BLACK TRUMPET: café badalado que vale mesmo pelo indecente, pornográfico bolo de chocolate amargo recheado com creme de chocolate amargo misturado a caramelo salgado. PELAMORDEDEUS.
BRASSERIE: o chef Nivel Patel, indiano que mora em Cayman há 6 anos, faz um trabalho e tanto. Não só na cozinha, mas muito antes dela. Ele aplica, de verdade, o conceito do Slow Food de comer local, ajudar os pequenos produtores e nutrir o corpo com os melhores ingredientes. Niven montou, há um ano e meio, uma hora orgânica nos fundos do restaurante. Não uma hortinha, mas uma senhora horta: mais de 25 tipos de legumes, verduras, frutas e temperos estão lá, sendo usados na cozinha.

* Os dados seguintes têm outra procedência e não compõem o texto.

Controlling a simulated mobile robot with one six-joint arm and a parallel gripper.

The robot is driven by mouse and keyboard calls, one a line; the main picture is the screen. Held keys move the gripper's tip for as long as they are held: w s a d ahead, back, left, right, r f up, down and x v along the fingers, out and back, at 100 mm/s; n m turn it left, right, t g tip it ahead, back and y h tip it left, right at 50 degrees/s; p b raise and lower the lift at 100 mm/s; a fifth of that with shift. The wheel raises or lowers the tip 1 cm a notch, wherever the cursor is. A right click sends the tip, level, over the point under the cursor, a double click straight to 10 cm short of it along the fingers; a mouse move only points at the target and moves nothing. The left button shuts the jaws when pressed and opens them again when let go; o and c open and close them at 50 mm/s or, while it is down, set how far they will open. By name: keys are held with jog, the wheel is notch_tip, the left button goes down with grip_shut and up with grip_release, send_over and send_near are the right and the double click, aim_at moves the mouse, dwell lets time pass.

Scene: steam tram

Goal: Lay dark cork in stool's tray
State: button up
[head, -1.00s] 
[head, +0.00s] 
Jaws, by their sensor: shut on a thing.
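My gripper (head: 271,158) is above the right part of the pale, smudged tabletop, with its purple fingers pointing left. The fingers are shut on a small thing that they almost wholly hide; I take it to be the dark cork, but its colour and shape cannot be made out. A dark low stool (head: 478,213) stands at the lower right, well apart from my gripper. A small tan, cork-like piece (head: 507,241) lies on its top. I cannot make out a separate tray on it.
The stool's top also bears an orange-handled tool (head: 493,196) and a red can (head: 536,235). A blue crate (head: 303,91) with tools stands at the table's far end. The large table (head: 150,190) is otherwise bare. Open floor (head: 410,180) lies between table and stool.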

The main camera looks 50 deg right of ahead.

Vi duas árvores de mini berinjela: de tão grandes, deixaram de ser arbustos há muito tempo… E estavam produzindo legumes lindos, saudáveis. Como a horta não é suficiente para consegue fornecer tudo que a casa precisa, o resto é comprado de produtores locais, também com certificação orgânica.
A preocupação com a procedência dos alimentos é tão grande que o Brasserie tem dois barcos que, duas vezes por semana, vão pra alto-mar e pescam peixes e frutos do mar. Ali, o conceito de posta congelada não existe nem de longe. Tá, ajuda o fato do dono do restaurante ser um milionário apaixonado por pesca… Patel me disse que, vez por outra, ele despacha um jatinho com mais de cem quilos de peixe que ele teve “sorte” de pegar no dia. Quem agradece são os clientes.
Por ficar em uma área empresarial, longe de praia, o Brasserie não entra na maioria dos roteiros turísticos e fecha aos finais de semana.